Foreigners in Saudi Arabia: Modern-Day Slavery
Human rights violations in Saudi Arabia certainly aren’t limited to Saudi citizens. Every foreign resident in the Kingdom is currently subject to an abhorrent system of sponsorship (kafala) which is often referred to as modern-day slavery. The system subjects foreign workers rights in Saudi Arabia to the mercy of their employers. As it is illegal for Saudi nationals to marry foreigners, in the case that a Saudi man is granted an exception to the law, he also becomes the sponsor of his foreign wife. Foreign residents require their sponsors permission to exit the country or to change jobs, and they are dependent on sponsors to keep their status legal. If a resident leaves a job or household without permission, the sponsor may register them as a “runaway”, subjecting them to arrest or deportation. Most vulnerable are the female domestic employees, who are recruited by the millions as live-in nannies and cleaners each year. They are routinely overworked, underpaid, and held against their will in the country. Reports of abuse and rape of domestic workers are frequent, yet their status in Saudi leaves them with little access to justice or legal retribution.

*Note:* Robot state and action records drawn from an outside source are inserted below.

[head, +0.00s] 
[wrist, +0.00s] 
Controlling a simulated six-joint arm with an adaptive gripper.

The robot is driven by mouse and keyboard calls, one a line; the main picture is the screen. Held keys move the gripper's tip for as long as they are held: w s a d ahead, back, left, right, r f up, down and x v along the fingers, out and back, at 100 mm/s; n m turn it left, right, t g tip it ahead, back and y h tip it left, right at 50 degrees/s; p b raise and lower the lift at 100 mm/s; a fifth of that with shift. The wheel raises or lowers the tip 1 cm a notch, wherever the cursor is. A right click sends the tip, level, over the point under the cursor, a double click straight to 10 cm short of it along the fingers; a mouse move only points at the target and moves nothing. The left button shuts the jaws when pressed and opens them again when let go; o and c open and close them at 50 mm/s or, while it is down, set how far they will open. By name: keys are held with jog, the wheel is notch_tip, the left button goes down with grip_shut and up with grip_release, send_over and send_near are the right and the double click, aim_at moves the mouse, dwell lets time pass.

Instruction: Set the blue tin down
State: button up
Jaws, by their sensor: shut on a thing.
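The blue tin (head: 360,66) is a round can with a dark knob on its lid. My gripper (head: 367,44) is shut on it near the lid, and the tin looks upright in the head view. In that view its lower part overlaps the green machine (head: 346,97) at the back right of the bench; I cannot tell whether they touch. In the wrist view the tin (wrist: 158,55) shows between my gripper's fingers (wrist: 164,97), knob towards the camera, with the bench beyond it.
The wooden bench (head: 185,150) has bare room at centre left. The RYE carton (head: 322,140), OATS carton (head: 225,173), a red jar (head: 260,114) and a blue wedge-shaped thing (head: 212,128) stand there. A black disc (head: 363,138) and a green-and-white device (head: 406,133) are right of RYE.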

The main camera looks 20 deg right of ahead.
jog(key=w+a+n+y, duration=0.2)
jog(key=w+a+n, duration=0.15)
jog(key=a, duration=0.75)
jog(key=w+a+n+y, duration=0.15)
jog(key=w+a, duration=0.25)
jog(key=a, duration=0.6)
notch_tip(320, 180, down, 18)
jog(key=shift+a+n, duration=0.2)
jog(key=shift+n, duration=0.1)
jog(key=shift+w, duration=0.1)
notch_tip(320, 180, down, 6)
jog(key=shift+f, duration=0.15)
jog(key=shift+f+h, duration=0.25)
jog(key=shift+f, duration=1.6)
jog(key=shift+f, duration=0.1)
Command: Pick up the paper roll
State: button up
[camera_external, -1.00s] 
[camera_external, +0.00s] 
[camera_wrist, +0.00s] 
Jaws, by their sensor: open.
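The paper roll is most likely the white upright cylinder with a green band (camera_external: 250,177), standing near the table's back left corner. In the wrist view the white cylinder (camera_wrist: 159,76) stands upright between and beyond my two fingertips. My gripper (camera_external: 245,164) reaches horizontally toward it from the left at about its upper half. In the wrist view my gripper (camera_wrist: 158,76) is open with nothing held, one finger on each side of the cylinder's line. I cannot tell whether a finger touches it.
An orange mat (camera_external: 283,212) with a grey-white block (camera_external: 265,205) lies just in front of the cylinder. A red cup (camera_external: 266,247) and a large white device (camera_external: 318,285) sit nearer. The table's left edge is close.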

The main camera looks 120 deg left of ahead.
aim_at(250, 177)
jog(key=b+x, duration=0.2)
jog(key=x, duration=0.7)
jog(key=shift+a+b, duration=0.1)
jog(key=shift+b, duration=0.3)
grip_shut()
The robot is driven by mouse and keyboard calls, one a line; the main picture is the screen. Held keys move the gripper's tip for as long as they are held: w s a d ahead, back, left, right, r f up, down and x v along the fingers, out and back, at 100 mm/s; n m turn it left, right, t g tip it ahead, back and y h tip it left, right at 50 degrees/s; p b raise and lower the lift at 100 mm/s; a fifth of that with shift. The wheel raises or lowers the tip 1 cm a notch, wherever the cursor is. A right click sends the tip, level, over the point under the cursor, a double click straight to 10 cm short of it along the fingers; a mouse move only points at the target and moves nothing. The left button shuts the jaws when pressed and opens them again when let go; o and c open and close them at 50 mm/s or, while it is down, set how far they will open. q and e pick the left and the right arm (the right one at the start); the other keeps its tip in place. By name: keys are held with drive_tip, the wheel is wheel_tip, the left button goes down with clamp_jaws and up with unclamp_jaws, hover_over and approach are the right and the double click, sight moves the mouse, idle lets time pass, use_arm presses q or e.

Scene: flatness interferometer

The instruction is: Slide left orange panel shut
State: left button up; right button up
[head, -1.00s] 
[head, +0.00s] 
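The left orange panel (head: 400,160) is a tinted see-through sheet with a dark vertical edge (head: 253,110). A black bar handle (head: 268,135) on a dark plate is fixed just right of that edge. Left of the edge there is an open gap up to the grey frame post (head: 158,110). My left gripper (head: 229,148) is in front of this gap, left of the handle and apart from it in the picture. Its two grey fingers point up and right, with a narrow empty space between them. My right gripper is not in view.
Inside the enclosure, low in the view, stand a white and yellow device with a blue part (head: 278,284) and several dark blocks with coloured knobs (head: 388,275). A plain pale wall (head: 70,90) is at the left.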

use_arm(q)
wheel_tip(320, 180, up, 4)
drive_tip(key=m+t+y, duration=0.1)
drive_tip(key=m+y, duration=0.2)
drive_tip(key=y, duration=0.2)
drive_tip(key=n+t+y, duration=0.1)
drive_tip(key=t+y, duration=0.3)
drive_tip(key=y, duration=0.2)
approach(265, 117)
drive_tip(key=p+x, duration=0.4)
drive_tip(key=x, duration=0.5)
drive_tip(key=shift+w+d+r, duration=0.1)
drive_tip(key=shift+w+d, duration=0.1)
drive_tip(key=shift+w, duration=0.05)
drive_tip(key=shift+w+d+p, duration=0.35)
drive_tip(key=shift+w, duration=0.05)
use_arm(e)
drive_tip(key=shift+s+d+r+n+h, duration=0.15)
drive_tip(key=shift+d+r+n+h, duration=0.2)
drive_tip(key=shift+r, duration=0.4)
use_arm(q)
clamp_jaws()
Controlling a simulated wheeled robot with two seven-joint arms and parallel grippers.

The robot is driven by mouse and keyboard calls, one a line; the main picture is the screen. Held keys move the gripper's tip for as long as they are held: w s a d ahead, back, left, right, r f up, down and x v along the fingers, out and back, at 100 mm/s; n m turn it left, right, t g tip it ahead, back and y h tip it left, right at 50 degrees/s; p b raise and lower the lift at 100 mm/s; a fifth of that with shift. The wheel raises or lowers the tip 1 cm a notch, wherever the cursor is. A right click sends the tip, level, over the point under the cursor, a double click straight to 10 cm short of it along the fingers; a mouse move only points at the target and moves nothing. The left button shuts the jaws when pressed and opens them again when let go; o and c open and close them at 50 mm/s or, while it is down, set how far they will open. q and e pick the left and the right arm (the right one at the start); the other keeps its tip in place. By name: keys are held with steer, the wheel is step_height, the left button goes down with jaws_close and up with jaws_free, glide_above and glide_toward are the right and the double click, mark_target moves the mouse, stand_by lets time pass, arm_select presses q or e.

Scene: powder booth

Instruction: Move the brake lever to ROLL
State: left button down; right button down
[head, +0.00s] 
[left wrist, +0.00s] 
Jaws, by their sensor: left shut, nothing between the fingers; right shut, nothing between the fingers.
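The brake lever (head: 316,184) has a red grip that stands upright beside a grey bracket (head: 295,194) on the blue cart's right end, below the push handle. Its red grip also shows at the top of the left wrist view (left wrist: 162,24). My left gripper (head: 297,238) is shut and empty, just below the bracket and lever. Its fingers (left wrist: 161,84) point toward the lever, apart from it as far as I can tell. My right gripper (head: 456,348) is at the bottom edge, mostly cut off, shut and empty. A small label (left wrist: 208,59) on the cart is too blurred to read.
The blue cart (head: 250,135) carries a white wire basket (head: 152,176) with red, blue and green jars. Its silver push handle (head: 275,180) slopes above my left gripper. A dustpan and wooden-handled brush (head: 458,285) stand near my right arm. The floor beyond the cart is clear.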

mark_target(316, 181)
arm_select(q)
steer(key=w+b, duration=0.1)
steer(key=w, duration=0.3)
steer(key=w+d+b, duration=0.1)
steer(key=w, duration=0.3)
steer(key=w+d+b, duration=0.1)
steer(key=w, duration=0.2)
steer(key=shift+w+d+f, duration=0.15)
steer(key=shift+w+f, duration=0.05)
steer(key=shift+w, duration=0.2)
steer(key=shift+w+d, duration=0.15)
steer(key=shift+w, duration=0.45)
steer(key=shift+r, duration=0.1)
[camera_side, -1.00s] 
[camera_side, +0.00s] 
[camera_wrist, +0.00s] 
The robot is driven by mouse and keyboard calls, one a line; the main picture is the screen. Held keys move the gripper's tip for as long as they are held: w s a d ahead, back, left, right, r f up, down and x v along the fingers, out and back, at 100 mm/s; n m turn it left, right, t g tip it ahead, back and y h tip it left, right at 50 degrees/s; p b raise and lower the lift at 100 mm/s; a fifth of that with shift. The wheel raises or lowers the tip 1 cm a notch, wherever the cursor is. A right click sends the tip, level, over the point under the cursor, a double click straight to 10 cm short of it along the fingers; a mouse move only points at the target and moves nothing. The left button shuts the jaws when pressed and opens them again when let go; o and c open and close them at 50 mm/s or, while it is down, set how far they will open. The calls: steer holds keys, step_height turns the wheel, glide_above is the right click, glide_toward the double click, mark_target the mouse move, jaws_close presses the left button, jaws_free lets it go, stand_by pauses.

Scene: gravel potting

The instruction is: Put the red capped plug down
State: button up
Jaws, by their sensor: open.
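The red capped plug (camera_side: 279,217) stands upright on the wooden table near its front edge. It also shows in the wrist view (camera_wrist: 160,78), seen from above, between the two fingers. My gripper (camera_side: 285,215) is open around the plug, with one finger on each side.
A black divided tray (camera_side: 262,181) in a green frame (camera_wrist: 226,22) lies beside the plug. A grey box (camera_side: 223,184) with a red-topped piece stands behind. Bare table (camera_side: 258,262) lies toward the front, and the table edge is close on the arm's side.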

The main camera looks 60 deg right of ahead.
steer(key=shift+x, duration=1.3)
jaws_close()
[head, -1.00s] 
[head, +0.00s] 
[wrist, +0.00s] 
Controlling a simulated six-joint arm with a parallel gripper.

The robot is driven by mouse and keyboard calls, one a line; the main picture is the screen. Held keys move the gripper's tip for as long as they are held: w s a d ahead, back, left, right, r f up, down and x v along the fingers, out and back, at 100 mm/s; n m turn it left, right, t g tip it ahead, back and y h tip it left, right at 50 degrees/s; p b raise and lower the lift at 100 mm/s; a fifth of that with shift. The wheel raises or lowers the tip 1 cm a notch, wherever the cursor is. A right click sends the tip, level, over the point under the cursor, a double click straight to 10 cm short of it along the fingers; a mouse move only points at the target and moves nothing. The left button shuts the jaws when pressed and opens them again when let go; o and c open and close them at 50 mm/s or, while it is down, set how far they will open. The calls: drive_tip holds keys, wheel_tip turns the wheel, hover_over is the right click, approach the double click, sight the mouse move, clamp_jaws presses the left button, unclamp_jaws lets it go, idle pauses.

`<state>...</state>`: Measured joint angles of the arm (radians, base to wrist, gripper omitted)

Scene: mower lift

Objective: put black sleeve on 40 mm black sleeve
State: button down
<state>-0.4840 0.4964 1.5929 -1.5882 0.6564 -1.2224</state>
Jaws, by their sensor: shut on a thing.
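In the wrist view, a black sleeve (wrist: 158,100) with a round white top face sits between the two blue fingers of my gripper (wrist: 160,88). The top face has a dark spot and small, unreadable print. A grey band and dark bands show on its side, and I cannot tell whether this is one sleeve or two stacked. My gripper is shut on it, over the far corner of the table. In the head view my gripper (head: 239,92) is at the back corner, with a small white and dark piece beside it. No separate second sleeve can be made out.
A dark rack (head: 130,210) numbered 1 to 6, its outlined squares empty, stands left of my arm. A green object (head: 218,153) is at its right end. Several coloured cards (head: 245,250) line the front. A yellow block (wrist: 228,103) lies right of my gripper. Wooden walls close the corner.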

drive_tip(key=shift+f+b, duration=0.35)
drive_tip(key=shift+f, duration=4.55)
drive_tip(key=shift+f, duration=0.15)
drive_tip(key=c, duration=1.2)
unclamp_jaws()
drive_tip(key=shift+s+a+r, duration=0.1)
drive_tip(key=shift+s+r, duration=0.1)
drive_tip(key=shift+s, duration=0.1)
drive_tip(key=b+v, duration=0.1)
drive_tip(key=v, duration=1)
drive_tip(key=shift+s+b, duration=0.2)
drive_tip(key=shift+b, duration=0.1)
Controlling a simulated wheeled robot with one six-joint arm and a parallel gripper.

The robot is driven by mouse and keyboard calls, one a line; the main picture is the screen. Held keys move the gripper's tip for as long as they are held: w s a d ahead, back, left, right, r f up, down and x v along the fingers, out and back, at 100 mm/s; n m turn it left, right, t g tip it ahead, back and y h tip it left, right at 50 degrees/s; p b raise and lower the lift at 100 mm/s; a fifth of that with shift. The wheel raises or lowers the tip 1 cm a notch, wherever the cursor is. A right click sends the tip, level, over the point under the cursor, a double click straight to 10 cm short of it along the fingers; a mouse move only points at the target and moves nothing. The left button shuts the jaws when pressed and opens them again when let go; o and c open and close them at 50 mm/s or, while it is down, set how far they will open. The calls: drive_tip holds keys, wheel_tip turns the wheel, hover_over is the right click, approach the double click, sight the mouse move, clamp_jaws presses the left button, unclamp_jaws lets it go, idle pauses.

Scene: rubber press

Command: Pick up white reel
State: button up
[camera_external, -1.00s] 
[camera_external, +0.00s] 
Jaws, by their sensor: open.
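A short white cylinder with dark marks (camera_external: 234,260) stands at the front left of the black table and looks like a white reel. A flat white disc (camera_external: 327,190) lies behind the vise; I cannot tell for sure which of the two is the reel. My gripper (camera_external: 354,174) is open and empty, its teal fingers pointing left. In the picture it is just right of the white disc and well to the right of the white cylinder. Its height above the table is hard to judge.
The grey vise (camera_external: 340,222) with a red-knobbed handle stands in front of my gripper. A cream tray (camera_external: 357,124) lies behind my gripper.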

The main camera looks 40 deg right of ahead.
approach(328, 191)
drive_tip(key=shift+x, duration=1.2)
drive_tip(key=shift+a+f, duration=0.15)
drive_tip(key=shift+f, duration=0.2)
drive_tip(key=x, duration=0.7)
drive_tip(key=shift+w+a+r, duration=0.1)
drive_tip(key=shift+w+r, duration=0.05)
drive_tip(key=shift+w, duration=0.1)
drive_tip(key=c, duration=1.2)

Global Solidarity for Change
Women who diverge from the State-enforced narratives of praise of the government or the status of their country risk losing their jobs, having their children taken from them, travel bans, imprisonment, and in extreme cases, death. When governments routinely silence and violate the basic rights of their citizens, it becomes the responsibility of the global community to advance the solution. The global community must continue to demand justice for women in Saudi Arabia and refuse to be complicit in damaging propaganda campaigns seeking to legitimize the Saudi government. We must shift from awareness to action. Women’s dignity, equality, and basic rights are inherent, and such grave human rights violations require global solidarity and action.